The model training job reads an ML-ready dataset and trains a Spark ML model using that dataset. As expected, the speedup is not as significant as the data transformation jobs. Databricks achieves better performance for Spark model training, but at a higher price.

This batch inference job reads a trained Spark ML model and feature vector dataset to perform the inference task on the dataset. Similar to the model training task Databricks performs better, with Amazon EMR being cheaper.

When we evaluate the overall results, the Databricks Runtime has a better performance on Delta tables when the suggested configurations are applied.
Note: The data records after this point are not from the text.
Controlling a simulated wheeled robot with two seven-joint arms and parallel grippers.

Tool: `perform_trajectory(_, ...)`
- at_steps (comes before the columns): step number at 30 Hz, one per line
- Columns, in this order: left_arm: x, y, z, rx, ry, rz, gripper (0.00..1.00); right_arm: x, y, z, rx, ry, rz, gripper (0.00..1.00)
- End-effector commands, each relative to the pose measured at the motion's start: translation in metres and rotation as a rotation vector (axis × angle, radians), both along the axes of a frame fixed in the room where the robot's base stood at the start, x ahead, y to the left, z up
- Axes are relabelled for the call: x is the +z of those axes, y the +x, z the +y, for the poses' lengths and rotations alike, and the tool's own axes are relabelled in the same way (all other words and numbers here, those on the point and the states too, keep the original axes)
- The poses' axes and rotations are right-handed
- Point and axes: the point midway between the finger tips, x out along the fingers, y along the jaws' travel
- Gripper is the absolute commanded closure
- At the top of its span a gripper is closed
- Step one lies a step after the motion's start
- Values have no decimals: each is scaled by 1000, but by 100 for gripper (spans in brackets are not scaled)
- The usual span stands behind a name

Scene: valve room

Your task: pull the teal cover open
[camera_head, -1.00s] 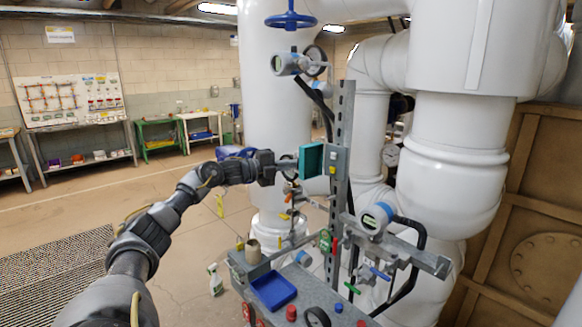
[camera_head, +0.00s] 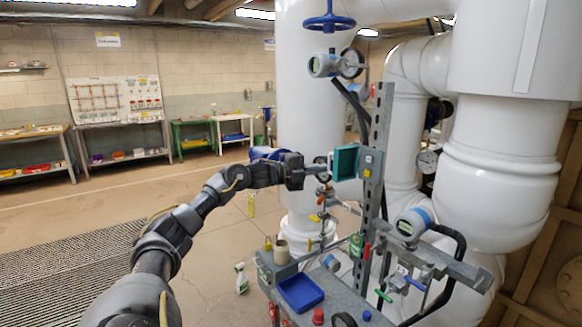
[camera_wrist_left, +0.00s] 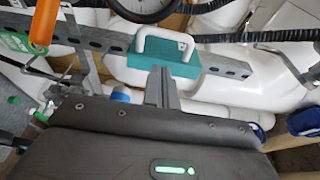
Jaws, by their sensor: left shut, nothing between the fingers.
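The teal cover (camera_head: 345,162) stands out to the left of a small grey box (camera_head: 371,165) on the upright metal post, and its hollow side shows in the head view. In the left wrist view the teal cover (camera_wrist_left: 172,64) carries a white handle (camera_wrist_left: 164,38). My left gripper (camera_head: 324,170) is just left of the cover. In the left wrist view my left gripper (camera_wrist_left: 162,80) is shut and empty, its tips in front of the teal face below the handle. I cannot tell whether they touch it. My right gripper is not in view.
The slotted post (camera_head: 381,120) rises from a grey bench holding a blue tray (camera_head: 301,293). Gauges, hoses and small valves crowd around it. Large white pipes (camera_head: 505,150) stand behind and to the right. The floor to the left is open.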

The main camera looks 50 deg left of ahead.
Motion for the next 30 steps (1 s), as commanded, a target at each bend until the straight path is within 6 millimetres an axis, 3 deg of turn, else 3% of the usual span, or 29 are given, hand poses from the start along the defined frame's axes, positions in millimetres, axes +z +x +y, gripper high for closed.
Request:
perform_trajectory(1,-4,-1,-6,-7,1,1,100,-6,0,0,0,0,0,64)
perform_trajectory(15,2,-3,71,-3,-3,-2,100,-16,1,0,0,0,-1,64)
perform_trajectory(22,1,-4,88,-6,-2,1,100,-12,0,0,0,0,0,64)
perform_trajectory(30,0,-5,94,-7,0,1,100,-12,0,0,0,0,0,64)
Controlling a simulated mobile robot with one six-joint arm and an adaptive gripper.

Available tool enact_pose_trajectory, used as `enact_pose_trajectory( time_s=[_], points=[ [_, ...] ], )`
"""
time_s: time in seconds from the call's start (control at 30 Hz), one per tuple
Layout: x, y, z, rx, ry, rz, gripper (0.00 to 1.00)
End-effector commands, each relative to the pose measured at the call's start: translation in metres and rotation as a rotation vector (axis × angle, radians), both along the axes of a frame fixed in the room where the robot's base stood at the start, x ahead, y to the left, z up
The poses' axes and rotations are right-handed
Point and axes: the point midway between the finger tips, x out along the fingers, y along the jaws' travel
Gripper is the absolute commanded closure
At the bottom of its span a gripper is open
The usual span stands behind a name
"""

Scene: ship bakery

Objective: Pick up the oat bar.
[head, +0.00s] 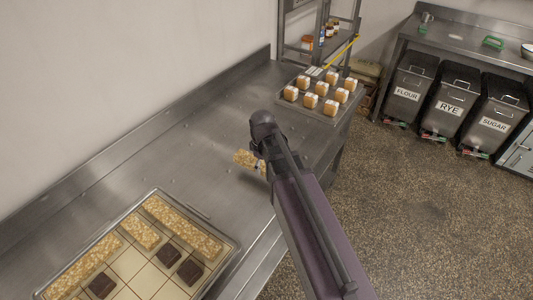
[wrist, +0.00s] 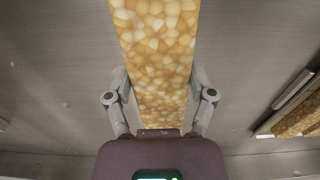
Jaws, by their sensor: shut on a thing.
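The oat bar (head: 245,159) is a golden, nubbly block above the steel counter, beside the end of my arm in the head view. In the wrist view the oat bar (wrist: 160,50) runs from the top edge down between the fingers. My gripper (wrist: 160,78) is shut on it, with one finger against each long side. In the head view my own arm hides most of the gripper and part of the bar. A gap between bar and counter is hard to judge.
A tray (head: 150,280) at lower left holds several similar bars and dark brown squares. A far tray (head: 333,106) carries several small orange-and-white blocks. A wall (head: 120,80) lines the counter (head: 190,165), which is clear between the trays. Labelled bins (head: 449,103) stand at right.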

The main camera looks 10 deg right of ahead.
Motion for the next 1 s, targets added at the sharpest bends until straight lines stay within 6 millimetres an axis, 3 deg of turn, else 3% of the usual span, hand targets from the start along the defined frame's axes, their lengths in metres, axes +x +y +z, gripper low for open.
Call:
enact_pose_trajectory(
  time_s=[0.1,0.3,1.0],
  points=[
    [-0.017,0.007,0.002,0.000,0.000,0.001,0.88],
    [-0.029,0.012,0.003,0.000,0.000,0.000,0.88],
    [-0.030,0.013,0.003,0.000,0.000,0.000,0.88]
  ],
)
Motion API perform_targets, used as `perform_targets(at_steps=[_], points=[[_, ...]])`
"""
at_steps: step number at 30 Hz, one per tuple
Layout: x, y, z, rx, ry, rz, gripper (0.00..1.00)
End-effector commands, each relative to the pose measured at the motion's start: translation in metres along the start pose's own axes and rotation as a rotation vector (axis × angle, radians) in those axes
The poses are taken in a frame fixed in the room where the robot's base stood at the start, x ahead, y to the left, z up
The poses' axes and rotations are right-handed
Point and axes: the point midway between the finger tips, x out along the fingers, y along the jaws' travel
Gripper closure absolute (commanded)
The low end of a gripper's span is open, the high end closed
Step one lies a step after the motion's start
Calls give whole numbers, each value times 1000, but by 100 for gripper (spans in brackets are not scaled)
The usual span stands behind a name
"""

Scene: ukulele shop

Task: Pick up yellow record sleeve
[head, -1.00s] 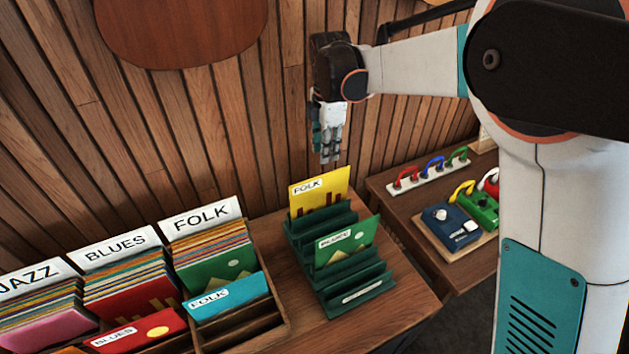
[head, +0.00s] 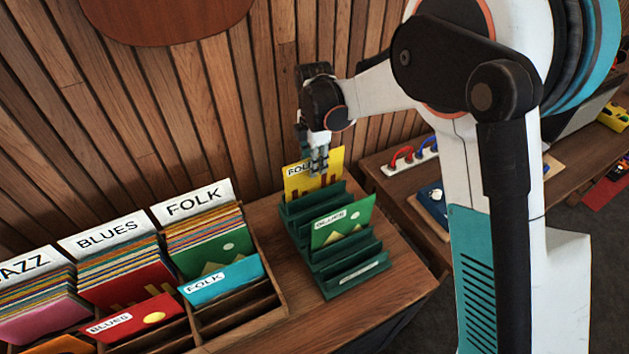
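The yellow record sleeve (head: 298,183), labelled FOLK, stands upright in the rear slot of the dark green rack (head: 352,281) on the wooden table. My gripper (head: 318,170) points down at the top edge of the yellow sleeve, and its fingers overlap the sleeve's upper right part in the head view. The fingers look close together. I cannot tell whether they touch or grasp the sleeve. A green sleeve (head: 344,222) labelled BLUES stands in a slot nearer the front of the same rack.
A wooden record bin with JAZZ, BLUES and FOLK dividers (head: 193,203) stands at the left; a blue FOLK sleeve (head: 222,284) and a red BLUES sleeve (head: 135,320) stand in its front slots. The wooden wall (head: 230,100) rises close behind. Another table with cables (head: 402,158) is at the right.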

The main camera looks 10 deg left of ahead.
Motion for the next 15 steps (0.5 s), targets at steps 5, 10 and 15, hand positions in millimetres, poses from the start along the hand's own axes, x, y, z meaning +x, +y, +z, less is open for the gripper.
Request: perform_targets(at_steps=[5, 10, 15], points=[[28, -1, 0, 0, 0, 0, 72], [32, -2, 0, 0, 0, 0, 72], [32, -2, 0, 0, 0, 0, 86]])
However, the performance-optimized EMR runtime for Apache Spark also performs closely, and due to the at least double pricing of the DBUs compared to AWS, Amazon EMR achieves being cheaper for our cases.

Conclusion

Databricks platform has great features to decrease the burden on the engineers’ shoulders. But when it comes to costs our tests showed that we can achieve similar cost optimizations on Amazon EMR with Delta tables as well. The Databricks platform offers practical out of the box capabilities for data scientists and teams that do not have an infrastructure for data engineering and machine learning. It also makes getting to production easier with scheduled notebook jobs and managed MLflow. But if you are managing your cloud architecture for data pipelines and looking for a service for running your Spark jobs as we do, it seems like the Amazon EMR is the cheaper solution out there, which also offers different platform features as EMR on EKS and EMR Serverless.